Era alta madrugada, o grande Relógio acima da Estação marcava 1h:30 em seus ponteiros, a iluminação é precária e o silêncio flutuante cria o clima de suspense.
Andar por naqueles arredores é como circundar o Castelo de Drácula, é uma sensação que mistura receio com excitação.
À medida que me aproximava da Estação da Central, o movimento aumentava, o ar ganhava mais vida.

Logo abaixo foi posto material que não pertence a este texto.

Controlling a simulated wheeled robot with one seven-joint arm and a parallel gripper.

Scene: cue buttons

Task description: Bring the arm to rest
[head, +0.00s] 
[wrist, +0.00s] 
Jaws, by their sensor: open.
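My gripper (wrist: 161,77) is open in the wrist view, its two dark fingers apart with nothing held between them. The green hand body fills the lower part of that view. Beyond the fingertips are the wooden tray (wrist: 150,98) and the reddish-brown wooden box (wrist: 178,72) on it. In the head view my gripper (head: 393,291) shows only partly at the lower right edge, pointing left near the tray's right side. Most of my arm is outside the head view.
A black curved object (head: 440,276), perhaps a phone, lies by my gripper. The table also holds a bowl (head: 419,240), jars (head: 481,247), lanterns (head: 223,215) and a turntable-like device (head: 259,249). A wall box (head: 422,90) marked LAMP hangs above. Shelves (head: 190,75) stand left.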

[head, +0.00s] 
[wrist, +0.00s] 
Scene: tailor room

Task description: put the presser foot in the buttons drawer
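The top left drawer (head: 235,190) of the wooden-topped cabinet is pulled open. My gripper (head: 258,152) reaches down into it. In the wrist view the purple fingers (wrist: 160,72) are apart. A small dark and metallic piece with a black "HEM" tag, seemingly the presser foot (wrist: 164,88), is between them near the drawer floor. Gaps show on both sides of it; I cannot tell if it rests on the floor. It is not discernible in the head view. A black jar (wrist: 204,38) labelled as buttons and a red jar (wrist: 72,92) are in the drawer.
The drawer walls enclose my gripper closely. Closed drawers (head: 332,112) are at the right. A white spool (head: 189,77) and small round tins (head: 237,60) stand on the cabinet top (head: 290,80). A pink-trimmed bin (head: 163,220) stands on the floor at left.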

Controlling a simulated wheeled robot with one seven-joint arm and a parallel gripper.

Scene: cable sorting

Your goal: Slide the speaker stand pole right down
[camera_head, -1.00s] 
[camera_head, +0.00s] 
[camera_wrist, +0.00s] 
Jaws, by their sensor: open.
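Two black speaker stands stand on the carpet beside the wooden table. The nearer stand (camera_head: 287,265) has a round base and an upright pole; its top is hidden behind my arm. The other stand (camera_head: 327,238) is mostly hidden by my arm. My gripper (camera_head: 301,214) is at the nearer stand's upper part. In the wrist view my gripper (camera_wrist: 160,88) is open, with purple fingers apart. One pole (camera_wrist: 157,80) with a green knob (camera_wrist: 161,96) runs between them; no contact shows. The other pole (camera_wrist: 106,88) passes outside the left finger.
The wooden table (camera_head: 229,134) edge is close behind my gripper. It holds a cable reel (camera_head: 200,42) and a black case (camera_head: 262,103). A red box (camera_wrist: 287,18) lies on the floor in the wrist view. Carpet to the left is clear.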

As meninas ficam pulverizadas pela periferia da Estação. É possível vê-las, numa postura até que discreta, pelas calçadas, embaixo de marquises, perto de um posto de gasolina que há por ali e circulando pelas fronteiras da Rodoviária que existe atrás da linha dos trens.
Fui andando e apreciando aquela Paisagem que me é pouco familiar. O aroma do Churrasquinho impera por todos os lados, os Camelôs iluminam o local com todo o tipo de bugigangas. Existe alegria na Central!
Paro e observo tudo, tento conter a lembrança, estou embaixo de um ícone do Rio, o Relógio da Central, quase um arquétipo.
Nossos olhares se cruzaram neste exato momento, a Valdirene estava parada perto da saída lateral da estação.
Percebi que era madura. Loira, magra, cerca de 1,60m, usava uma saia jeans surrada e uma camiseta rosa. O nosso flerte durou uns cinco minutos e eu resolvi me chegar.
Contou-me ser Maranhense, mora no Morro da Providência, tem 45 anos e perdeu a conta de quanto tempo está na vida. Ela me olhava com face de espanto, parecia não compreender o que eu fazia na Central de madrugada. Seu olhar me fez entender que nem eu mesmo sabia o que estava fazendo ali... Mas eu me sentia estranhamente integrado naquele universo, a bebida ainda circulava no meu sangue e minha loucura estava mais solta.
Conversamos uns cinco minutos, foi quando um gesto comovente ocorreu, ela pegou na minha mão e disse que me tiraria dali, que era perigoso eu ficar parado ali. Levou-me para uma barraquinha de Cachorro-Quente quase na esquina da Barão de São Félix, perguntou se eu estava com fome e eu respondi que nós dois iríamos comer. Ela aceitou e me olhou com uma ternura que me comoveu profundamente.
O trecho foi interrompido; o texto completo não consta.